LIST: Only supports one-level. Does not support nested.
Neptune-specific data types:
Unlike the property column headers of the CSV format, the property column headers of the Parquet format only need to have the property names, so there is no need to have the type names nor the cardinality.
There are however, some special column types in the Parquet format that require annotation in the metadata, including the Any type, Date type, dateTime type, and Geometry type. The following object is an example of the required metadata annotation for files containing columns of these special types:
"metadata": { "anyTypeColumns": ["UserCol1"], "dateTypeColumns": ["UserCol2"], "dateTimeTypeColumns": ["UserCol3"], "geometryTypeColumns": ["UserCol4"] }
Below are details on the expected payload associated with these types:
A column type Any is supported in the user columns. An Any type is a type "syntactic sugar" for all of the other types we support. It is extremely useful if a user column has multiple types in it. The payload of an Any type value is a list of json strings as follows:
{"value": "10", "type": "Int"};{"value": "1.0", "type": "Float"}, which has a value field and a type field in each individual json string. The cardinality value of an Any column is set, meaning that the column can accept multiple values.Neptune supports the following types in an Any type: Bool (or Boolean), Byte, Short, Int, Long, UnsignedByte, UnsignedShort, UnsignedInt, UnsignedLong, Float, Double, Date, dateTime, String, and Geometry.

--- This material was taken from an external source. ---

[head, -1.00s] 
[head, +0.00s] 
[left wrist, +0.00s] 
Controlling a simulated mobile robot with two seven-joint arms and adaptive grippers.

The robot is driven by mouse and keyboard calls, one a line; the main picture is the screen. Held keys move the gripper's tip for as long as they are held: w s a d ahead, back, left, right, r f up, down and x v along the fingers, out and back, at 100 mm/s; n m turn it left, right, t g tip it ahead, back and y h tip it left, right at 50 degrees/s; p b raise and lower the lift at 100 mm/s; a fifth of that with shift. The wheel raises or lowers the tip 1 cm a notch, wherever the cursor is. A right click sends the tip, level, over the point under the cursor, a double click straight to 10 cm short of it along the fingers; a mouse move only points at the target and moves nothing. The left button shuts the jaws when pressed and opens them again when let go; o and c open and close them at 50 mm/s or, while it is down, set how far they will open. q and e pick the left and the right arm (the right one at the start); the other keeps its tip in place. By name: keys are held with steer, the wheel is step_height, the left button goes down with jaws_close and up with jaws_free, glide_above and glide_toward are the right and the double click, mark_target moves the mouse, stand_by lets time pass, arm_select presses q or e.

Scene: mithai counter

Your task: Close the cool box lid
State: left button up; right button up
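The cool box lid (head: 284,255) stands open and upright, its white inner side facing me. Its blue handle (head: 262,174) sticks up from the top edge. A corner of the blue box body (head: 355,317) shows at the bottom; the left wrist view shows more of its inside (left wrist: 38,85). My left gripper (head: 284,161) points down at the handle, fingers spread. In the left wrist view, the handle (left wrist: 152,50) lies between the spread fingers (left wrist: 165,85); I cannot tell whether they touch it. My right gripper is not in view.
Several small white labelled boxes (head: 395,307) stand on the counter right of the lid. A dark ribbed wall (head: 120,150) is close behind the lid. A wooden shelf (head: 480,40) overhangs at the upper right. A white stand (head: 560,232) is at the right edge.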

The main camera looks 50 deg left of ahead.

Vector type is not supported in Any type.
Nested Any type is not supported. For example,
{"value": {"value": "10", "type": "Int"}, "type": "Any"}.

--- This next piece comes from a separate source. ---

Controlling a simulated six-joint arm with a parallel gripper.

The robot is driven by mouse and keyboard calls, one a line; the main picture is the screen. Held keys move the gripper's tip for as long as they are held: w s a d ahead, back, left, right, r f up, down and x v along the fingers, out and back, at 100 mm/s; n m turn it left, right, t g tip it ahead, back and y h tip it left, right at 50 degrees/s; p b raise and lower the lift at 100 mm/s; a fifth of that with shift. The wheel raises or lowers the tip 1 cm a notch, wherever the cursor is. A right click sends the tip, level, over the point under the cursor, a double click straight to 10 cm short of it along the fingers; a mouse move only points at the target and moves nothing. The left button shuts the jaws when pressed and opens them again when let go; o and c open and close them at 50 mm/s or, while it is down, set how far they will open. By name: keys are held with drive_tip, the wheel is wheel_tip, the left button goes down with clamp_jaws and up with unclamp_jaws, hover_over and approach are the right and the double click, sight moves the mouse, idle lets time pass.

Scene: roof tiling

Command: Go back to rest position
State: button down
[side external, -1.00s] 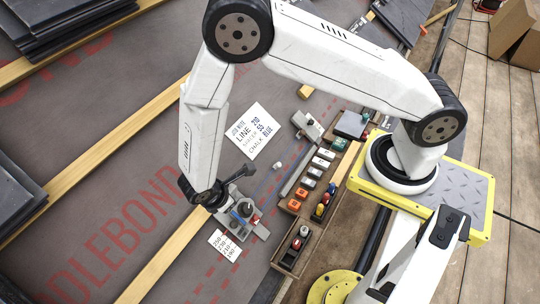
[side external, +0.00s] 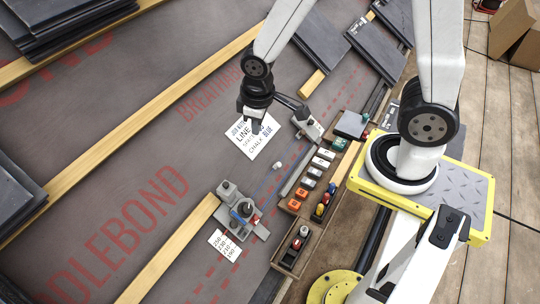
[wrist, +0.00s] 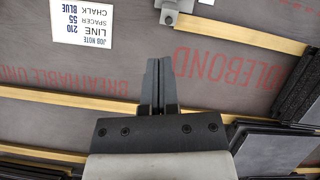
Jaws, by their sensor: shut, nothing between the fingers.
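My gripper (side external: 256,128) hangs above the grey underlay, over the white job note card (side external: 268,143) in the side view. In the wrist view my gripper (wrist: 158,88) has its two grey fingers side by side, shut, with nothing held. The job note (wrist: 82,22) also shows in the wrist view at the top left.
A grey metal fixture (side external: 242,212) sits on a wooden batten's end beside a number card (side external: 225,244). A wooden tray (side external: 318,180) holds several coloured blocks. Dark slates are stacked at the left (side external: 18,205) and top left (side external: 70,28). Open underlay (side external: 130,140) lies between battens.

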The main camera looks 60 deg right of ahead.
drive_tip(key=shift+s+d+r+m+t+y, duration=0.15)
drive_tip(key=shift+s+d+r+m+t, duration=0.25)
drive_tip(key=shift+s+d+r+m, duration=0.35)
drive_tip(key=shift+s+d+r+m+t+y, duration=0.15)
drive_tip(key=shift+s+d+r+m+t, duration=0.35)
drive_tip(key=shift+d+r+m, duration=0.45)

Columns of type Date and Datetime are supported in the user columns. The payload of these columns must be provided as strings following the XSD format or one of the formats below:
yyyy-MM-dd
yyyy-MM-ddTHH:mm
yyyy-MM-ddTHH:mm:ss
yyyy-MM-ddTHH:mm:ssZ
yyyy-MM-ddTHH:mm:ss.SSSZ
yyyy-MM-ddTHH:mm:ss[+|-]hhmm
yyyy-MM-ddTHH:mm:ss.SSS[+|-]hhmm
A Geometry column type is supported in the user columns. The payload of these columns must only contain Geometry primitives of type Point, provided as strings in Well-known text (WKT) format. For example, POINT (30 10) would be a valid Geometry value.
Sample parquet output
Given a Parquet file like this:
<s3 path> Parquet Type: int8 int16 int32 int64 float double string +--------+---------+-------------+----------------------+------------+------------+----------+ | Byte | Short | Int | Long | Float | Double | String | |--------+---------+-------------+----------------------+------------+------------+----------| | -128 | -32768 | -2147483648 | -9223372036854775808 | 1.23456 | 1.23457 | first | | 127 | 32767 | 2147483647 | 9223372036854775807 | nan | nan | second | | 0 | 0 | 0 | 0 | -inf | -inf | third | | 0 | 0 | 0 | 0 | inf | inf | fourth | +--------+---------+-------------+----------------------+------------+------------+----------+
Here is an example of the output returned by neptune.read using the following query:
aws neptunedata execute-open-cypher-query \ --open-cypher-query "CALL neptune.read({source: '<s3 path>', format: 'parquet'}) YIELD row RETURN row" \ --endpoint-url https://my-cluster-name.cluster-abcdefgh1234.us-east-1.neptune.amazonaws.com:8182
{ "results": [{ "row": { "Float": 1.23456, "Byte": -128, "Int": -2147483648, "Long": -9223372036854775808, "String": "first", "Short": -32768, "Double": 1.2345678899999999 } }, { "row": { "Float": "NaN", "Byte": 127, "Int": 2147483647, "Long": 9223372036854775807, "String": "second", "Short": 32767, "Double": "NaN" } }, { "row": { "Float": "-INF", "Byte": 0, "Int": 0, "Long": 0, "String": "third", "Short": 0, "Double": "-INF" } }, { "row": { "Float": "INF", "Byte": 0, "Int": 0, "Long": 0, "String": "fourth", "Short": 0, "Double": "INF" } }] }
Currently, there is no way to set a node or edge label to a data field coming from a Parquet file. It is recommended that you partition the queries into multiple queries, one for each label/Type.
CALL neptune.read({source: '<s3 path>', format: 'parquet'}) YIELD row WHERE row.`~label` = 'airport' CREATE (n:airport) CALL neptune.read({source: '<s3 path>', format: 'parquet'}) YIELD row WHERE row.`~label` = 'country' CREATE (n:country)